WHAT IS REQUIRED »
Quote exactly the lines between the line containing "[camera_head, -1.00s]" and the line containing "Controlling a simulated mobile", counting those two lines as part of the range. Leave the rest out.

-- START DATA IN THIS EXERCISE --

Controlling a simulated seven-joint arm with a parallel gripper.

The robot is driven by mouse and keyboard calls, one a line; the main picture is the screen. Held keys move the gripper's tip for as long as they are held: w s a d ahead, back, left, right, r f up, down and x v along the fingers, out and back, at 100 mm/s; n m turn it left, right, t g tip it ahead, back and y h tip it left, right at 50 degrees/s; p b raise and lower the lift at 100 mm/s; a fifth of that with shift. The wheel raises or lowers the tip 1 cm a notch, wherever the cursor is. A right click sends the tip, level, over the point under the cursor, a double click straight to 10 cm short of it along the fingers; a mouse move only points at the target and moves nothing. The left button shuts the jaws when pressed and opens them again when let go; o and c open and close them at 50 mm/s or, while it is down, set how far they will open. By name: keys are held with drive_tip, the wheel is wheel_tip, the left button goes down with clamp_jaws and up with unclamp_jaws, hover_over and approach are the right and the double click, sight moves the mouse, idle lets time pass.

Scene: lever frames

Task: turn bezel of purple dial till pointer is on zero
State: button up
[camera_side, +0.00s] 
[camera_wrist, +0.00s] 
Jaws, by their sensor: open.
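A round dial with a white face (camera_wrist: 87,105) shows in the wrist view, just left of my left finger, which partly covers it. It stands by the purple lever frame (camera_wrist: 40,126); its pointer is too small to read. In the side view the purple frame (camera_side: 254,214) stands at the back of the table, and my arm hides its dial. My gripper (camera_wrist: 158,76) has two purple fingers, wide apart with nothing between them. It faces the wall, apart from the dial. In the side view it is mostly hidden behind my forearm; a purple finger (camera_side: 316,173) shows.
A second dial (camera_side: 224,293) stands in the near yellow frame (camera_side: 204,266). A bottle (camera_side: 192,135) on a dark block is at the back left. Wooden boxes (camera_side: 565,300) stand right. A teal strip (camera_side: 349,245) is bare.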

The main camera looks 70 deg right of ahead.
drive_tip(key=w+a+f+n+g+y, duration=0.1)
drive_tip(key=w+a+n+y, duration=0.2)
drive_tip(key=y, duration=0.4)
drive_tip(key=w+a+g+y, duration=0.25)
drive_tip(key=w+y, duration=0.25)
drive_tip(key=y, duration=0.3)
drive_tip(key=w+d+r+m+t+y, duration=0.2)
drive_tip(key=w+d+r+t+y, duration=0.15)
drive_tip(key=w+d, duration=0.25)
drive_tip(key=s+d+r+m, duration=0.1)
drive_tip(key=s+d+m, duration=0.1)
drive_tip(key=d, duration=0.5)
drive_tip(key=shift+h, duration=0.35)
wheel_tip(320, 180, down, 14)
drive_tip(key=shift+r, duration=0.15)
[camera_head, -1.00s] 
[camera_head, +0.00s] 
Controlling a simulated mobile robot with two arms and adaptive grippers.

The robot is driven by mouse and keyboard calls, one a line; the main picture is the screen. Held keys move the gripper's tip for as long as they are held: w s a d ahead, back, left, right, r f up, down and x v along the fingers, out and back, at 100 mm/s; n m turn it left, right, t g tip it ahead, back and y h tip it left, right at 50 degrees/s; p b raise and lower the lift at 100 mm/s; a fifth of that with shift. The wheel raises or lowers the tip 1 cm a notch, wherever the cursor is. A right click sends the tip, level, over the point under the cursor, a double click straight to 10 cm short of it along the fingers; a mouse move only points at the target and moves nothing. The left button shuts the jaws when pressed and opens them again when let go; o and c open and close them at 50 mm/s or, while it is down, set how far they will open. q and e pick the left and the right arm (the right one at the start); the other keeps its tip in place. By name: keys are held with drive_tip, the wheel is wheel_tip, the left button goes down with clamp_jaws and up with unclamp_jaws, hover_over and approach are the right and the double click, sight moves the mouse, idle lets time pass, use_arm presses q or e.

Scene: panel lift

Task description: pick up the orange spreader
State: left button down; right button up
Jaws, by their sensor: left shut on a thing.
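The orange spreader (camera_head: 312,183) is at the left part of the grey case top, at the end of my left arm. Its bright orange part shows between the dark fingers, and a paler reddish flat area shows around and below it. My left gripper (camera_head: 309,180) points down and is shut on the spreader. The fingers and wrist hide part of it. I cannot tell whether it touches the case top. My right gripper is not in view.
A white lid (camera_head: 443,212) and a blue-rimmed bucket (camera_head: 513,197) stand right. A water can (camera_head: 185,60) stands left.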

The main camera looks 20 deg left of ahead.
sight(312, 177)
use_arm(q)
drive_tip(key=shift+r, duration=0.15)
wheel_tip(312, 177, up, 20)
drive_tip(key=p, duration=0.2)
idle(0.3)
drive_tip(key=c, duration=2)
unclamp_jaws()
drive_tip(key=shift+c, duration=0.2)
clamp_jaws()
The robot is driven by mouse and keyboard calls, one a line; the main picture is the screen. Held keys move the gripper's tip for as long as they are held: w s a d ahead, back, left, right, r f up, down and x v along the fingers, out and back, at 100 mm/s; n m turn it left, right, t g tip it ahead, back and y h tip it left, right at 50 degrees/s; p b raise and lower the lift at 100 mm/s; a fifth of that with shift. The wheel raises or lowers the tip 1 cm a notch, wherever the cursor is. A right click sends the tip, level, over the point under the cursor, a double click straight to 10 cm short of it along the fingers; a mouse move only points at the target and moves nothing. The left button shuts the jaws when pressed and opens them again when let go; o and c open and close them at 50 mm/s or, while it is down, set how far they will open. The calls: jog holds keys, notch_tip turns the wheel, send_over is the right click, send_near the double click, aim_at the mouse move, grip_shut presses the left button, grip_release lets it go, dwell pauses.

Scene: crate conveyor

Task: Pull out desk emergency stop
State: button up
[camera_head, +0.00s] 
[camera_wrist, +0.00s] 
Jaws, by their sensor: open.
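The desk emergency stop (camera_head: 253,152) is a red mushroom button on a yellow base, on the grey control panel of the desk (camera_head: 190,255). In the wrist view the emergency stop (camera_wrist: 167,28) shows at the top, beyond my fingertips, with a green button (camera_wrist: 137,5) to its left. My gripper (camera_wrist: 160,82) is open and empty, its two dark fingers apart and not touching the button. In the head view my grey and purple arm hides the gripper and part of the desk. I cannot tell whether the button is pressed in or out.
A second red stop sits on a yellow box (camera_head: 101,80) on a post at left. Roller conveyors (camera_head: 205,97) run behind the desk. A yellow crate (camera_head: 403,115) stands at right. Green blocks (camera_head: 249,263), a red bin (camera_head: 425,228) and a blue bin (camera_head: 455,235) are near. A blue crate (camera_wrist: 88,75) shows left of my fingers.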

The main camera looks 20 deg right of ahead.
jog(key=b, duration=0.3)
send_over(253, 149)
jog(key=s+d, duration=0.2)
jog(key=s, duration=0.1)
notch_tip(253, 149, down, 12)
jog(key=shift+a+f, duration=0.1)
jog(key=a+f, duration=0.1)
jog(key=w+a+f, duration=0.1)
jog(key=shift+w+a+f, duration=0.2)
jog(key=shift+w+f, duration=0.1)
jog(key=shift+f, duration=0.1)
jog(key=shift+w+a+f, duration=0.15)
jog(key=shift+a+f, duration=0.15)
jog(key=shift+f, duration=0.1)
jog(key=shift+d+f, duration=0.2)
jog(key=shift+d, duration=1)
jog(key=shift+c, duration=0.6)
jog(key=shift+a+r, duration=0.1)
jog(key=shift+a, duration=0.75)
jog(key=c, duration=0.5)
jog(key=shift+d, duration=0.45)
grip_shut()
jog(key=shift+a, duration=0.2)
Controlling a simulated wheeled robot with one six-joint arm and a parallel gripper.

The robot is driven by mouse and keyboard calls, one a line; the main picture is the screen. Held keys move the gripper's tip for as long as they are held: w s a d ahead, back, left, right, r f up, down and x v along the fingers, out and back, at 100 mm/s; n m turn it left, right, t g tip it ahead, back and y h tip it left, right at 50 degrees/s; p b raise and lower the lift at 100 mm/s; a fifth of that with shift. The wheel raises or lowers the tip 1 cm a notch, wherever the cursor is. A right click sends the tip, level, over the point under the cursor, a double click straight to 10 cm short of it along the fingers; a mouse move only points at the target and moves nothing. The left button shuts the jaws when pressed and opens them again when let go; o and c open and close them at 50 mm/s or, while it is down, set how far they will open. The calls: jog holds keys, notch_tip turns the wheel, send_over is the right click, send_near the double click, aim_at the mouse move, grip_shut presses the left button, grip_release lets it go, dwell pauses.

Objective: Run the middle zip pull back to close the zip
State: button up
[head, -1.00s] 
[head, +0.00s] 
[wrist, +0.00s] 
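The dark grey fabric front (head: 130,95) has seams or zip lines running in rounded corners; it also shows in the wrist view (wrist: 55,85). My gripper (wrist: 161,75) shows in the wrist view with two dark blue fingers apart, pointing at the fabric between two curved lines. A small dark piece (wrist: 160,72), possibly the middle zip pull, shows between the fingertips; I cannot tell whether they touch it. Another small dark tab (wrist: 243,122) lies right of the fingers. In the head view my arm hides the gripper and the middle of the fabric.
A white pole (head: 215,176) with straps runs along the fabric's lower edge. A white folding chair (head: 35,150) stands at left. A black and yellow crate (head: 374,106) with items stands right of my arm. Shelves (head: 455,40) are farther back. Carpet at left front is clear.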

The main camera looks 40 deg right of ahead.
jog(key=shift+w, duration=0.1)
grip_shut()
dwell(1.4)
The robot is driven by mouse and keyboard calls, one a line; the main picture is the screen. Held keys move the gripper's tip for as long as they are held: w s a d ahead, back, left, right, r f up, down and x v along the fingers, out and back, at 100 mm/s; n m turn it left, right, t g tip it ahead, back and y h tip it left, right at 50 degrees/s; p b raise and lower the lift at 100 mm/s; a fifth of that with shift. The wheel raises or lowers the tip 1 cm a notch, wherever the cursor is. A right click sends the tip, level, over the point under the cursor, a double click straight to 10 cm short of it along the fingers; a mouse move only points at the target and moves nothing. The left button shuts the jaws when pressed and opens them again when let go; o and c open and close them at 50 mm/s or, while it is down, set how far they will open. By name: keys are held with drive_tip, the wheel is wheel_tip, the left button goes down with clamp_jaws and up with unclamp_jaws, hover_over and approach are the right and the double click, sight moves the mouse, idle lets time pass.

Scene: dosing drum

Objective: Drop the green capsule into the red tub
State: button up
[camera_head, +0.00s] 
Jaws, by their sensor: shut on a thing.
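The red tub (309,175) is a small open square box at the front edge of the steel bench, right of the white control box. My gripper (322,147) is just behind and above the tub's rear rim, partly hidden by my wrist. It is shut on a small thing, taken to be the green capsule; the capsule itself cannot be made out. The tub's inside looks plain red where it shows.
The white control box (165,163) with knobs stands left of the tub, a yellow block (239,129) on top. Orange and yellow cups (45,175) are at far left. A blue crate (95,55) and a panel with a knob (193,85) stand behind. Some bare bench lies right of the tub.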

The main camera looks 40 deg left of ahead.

-- END DATA IN THIS EXERCISE --

OUTPUT BELOW »
[camera_head, -1.00s] 
[camera_head, +0.00s] 
Controlling a simulated mobile robot with two arms and adaptive grippers.

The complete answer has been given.